*Written request*: Exactly repeat the lines starting at the one that holds "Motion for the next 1" and ending at the one that holds "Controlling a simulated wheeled". Both end lines count; leave out everything else.

*Data provided*:
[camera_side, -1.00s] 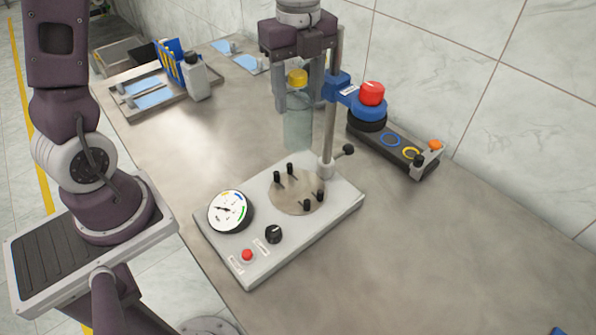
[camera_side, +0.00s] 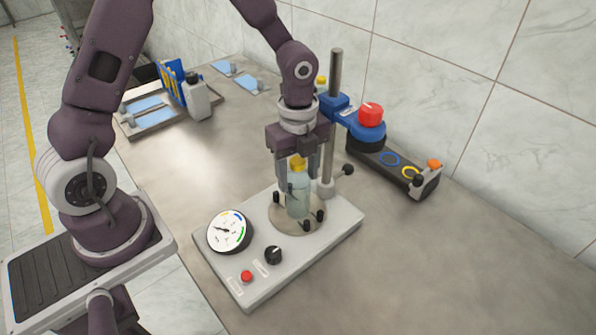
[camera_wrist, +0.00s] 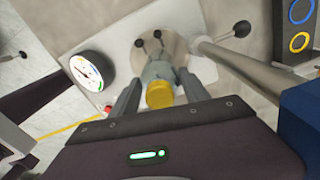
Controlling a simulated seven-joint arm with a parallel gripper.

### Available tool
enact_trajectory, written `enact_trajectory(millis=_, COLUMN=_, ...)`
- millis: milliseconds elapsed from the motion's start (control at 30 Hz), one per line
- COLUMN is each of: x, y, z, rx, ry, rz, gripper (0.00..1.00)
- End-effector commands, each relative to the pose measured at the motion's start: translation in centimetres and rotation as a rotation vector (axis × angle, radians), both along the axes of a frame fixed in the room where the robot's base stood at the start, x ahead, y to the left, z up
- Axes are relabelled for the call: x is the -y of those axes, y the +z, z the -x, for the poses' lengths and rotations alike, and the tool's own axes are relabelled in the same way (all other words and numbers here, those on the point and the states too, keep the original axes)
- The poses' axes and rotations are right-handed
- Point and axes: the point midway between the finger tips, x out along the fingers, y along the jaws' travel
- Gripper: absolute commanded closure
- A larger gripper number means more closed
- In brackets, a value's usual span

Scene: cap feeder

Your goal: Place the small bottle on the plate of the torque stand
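The small bottle (camera_side: 298,203) is pale, see-through blue-green with a yellow cap (camera_side: 298,162). It is upright over the round plate (camera_side: 283,222) of the torque stand (camera_side: 330,237), among the dark pegs. Its base looks at or very near the plate; I cannot tell if it touches. My gripper (camera_side: 297,187) points down with a finger on each side of the bottle's body, shut on it. In the wrist view, the cap (camera_wrist: 160,94) shows between the fingers and the bottle's body (camera_wrist: 158,70) lies at the fingertips.
The stand's post (camera_side: 329,160) rises close behind my gripper, with a blue arm and red-topped head (camera_side: 370,115) to the right. A dial (camera_side: 229,232) and knob (camera_side: 273,255) are at front left. A white bottle (camera_side: 197,98) stands at back left.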

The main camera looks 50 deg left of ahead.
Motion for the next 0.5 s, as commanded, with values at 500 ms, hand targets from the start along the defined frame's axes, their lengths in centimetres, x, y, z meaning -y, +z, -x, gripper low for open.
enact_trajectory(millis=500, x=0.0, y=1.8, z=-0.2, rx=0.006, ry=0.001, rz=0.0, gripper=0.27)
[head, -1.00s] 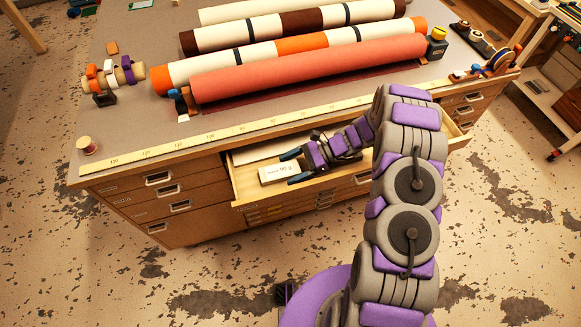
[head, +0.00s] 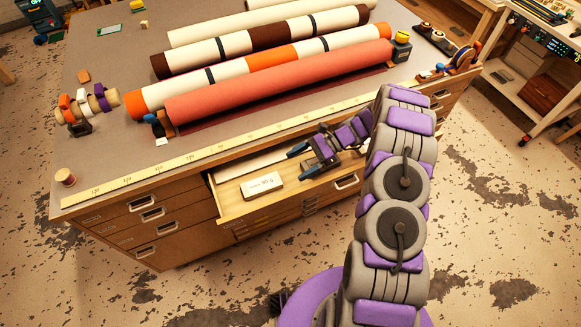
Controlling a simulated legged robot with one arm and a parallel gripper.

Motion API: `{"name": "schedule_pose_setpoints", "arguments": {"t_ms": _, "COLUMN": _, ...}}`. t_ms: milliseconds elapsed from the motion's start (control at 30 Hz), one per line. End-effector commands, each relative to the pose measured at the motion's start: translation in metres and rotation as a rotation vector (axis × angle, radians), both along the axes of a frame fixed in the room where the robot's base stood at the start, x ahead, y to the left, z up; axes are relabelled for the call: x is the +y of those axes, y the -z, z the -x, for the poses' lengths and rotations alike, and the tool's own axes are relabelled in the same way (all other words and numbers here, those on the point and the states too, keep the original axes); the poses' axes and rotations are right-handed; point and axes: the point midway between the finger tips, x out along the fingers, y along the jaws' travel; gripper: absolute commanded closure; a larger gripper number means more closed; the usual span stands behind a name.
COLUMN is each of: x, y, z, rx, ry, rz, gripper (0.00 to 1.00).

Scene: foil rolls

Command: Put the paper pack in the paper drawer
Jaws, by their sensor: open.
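The paper pack (head: 262,186) is a small white block with dark print on its label. It lies inside the pulled-out wooden drawer (head: 232,211), near its left front part. My gripper (head: 296,161) is over the drawer, to the right of the pack and a little farther back. Its dark fingers are apart, point left and hold nothing. There is a gap between the fingers and the pack. My forearm hides the right part of the drawer.
The workbench (head: 100,150) carries long rolls, a coral one (head: 280,85) nearest, and a yellow ruler (head: 150,172) along its front edge. Closed drawers (head: 150,215) are left of the open one. A thread spool (head: 65,177) stands at the left corner. The floor in front is clear.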

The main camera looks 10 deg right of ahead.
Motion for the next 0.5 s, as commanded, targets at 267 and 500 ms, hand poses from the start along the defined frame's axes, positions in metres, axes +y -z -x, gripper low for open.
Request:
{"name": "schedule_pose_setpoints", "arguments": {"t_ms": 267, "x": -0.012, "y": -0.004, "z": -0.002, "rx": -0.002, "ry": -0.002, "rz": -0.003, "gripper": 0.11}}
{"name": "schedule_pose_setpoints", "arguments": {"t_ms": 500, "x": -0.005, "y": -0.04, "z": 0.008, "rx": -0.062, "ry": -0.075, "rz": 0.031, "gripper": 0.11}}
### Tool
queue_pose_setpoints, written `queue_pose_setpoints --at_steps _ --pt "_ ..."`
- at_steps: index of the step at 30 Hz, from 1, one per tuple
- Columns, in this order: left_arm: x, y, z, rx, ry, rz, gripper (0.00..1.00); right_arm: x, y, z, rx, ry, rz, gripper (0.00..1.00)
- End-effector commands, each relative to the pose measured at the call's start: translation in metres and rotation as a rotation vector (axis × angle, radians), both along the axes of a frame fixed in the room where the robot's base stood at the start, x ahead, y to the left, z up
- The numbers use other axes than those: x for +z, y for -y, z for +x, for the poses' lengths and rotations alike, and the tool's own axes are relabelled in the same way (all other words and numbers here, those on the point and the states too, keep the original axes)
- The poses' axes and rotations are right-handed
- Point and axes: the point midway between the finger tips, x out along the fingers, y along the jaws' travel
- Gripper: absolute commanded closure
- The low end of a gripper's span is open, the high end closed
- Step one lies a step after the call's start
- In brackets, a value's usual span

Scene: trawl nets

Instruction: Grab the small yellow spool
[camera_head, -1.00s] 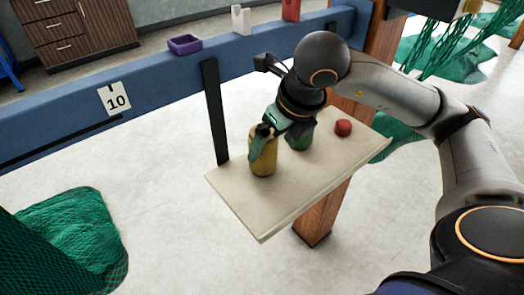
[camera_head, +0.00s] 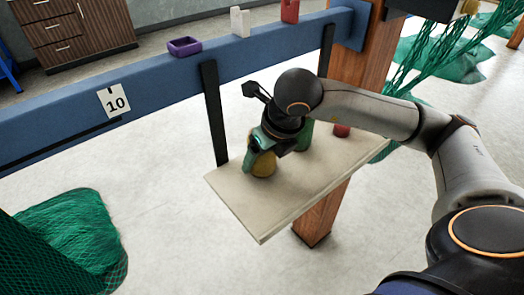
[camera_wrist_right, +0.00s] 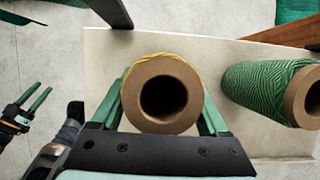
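The small yellow spool (camera_head: 264,168) stands upright on the pale shelf board (camera_head: 245,205). In the right wrist view its round brown cardboard end (camera_wrist_right: 162,126) faces the camera, with a hollow core and a thin yellow edge. My right gripper (camera_head: 258,160) is down at the spool and partly hides it in the head view. In the right wrist view its green fingers (camera_wrist_right: 163,95) lie on both sides of the spool; they look open, and contact is not clear. My left gripper (camera_wrist_right: 32,98) shows at the left of the right wrist view, open and empty.
A green spool (camera_head: 305,136) stands close to the right of the yellow one, also seen in the right wrist view (camera_wrist_right: 258,90). A red object (camera_head: 341,131) is partly behind my arm. Black brackets (camera_head: 214,115) join the board and blue beam. The board's front is clear.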

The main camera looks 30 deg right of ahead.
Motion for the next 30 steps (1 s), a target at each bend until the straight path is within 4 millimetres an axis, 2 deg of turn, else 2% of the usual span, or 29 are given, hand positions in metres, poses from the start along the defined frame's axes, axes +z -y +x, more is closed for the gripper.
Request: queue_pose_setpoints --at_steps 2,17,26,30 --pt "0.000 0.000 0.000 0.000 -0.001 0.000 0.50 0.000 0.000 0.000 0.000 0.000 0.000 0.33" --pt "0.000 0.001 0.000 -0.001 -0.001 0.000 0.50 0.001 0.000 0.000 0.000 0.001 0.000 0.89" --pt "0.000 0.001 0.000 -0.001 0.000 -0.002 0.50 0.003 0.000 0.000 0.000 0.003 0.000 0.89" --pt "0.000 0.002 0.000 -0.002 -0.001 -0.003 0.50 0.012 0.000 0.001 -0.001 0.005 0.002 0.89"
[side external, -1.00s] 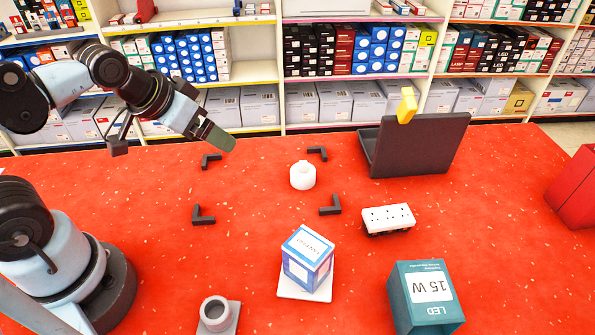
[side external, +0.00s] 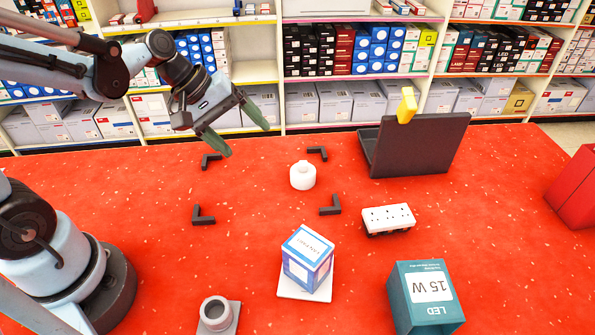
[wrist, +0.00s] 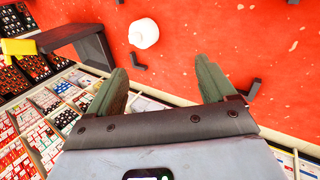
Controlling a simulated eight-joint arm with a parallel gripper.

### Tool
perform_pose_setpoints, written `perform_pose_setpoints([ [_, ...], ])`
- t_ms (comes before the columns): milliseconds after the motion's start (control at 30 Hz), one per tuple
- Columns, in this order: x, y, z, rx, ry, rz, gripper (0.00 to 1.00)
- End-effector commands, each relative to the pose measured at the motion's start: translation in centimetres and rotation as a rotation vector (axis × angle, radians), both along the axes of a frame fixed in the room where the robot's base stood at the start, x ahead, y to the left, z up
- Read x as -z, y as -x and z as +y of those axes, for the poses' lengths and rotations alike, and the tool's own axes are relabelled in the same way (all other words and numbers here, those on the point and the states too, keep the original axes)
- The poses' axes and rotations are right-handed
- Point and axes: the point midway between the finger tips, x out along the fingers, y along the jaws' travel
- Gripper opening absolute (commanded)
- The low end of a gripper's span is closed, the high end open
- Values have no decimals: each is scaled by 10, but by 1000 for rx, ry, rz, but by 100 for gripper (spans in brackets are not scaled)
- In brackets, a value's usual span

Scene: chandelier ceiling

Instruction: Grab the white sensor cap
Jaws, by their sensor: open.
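The white sensor cap (side external: 303,175) stands on the red table, near the middle of the side view, between dark corner brackets. It is a short round body with a narrower top. It also shows in the wrist view (wrist: 144,33), beyond my fingertips. My gripper (side external: 249,133) is open and empty, with two green fingers spread apart. It is above the table's far edge, up and to the left of the cap in the side view, and clear of it. In the wrist view the fingers of my gripper (wrist: 162,70) point toward the table, with the cap ahead between them.
Dark corner brackets (side external: 331,205) lie around the cap. A dark stand (side external: 425,145) with a yellow item (side external: 407,105) is at the back right. A white socket strip (side external: 388,218), blue box (side external: 308,258) and teal LED box (side external: 424,295) stand nearer. Shelves line the back.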

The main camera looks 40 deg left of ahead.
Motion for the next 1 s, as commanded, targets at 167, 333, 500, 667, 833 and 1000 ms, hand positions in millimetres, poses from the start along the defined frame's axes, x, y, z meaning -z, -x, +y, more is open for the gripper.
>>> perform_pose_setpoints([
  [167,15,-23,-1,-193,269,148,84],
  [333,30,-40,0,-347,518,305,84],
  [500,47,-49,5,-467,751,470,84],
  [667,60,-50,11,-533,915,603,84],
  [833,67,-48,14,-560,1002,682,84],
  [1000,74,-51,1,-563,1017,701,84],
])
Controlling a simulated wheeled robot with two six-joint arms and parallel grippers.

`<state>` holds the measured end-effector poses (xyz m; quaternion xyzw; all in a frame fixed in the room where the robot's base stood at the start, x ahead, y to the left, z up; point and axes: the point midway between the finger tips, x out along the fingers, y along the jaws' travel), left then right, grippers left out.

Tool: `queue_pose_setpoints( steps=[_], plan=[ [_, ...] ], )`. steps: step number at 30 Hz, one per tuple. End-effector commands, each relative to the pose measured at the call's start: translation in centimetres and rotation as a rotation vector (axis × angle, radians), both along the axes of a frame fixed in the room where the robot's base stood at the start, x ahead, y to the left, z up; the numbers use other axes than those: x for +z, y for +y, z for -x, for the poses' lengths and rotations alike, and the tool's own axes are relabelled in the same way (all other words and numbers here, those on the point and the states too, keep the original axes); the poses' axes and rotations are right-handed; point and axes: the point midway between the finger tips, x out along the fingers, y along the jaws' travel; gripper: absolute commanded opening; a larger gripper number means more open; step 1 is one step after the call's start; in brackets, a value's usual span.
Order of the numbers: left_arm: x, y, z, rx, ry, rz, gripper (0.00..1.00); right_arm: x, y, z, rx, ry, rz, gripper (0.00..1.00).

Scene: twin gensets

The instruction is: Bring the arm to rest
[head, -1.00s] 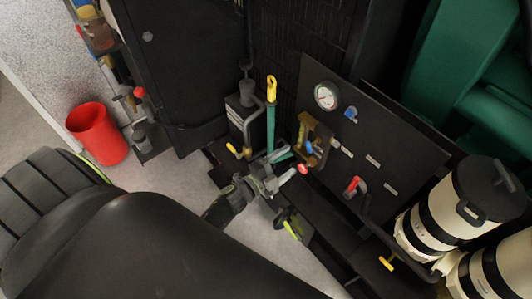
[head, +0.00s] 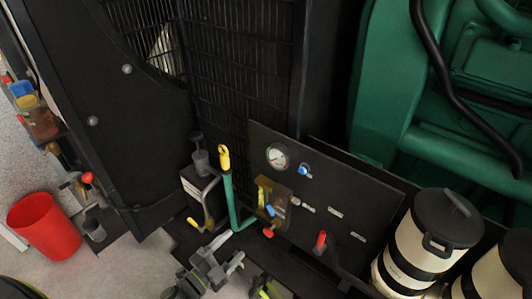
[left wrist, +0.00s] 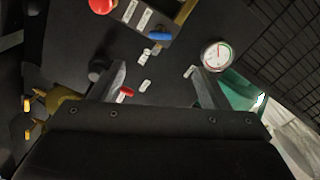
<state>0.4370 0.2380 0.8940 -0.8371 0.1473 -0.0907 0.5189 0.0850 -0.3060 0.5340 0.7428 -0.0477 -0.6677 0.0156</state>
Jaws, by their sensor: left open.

*Response*:
Motion for the next 1 s, as commanded, targets at 167, 333, 500, 667, 833 and 1000 ms, hand positions in millimetres, poses from the start along the defined frame's axes, x, y, z meaning -z, -x, +y, more is open for the gripper.
>>> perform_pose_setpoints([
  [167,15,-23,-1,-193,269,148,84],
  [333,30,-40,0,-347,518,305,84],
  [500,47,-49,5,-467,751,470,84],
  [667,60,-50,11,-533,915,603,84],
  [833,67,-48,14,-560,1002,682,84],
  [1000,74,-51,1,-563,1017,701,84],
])
Controlling a simulated wheeled robot with two six-joint arms and parallel grippers.

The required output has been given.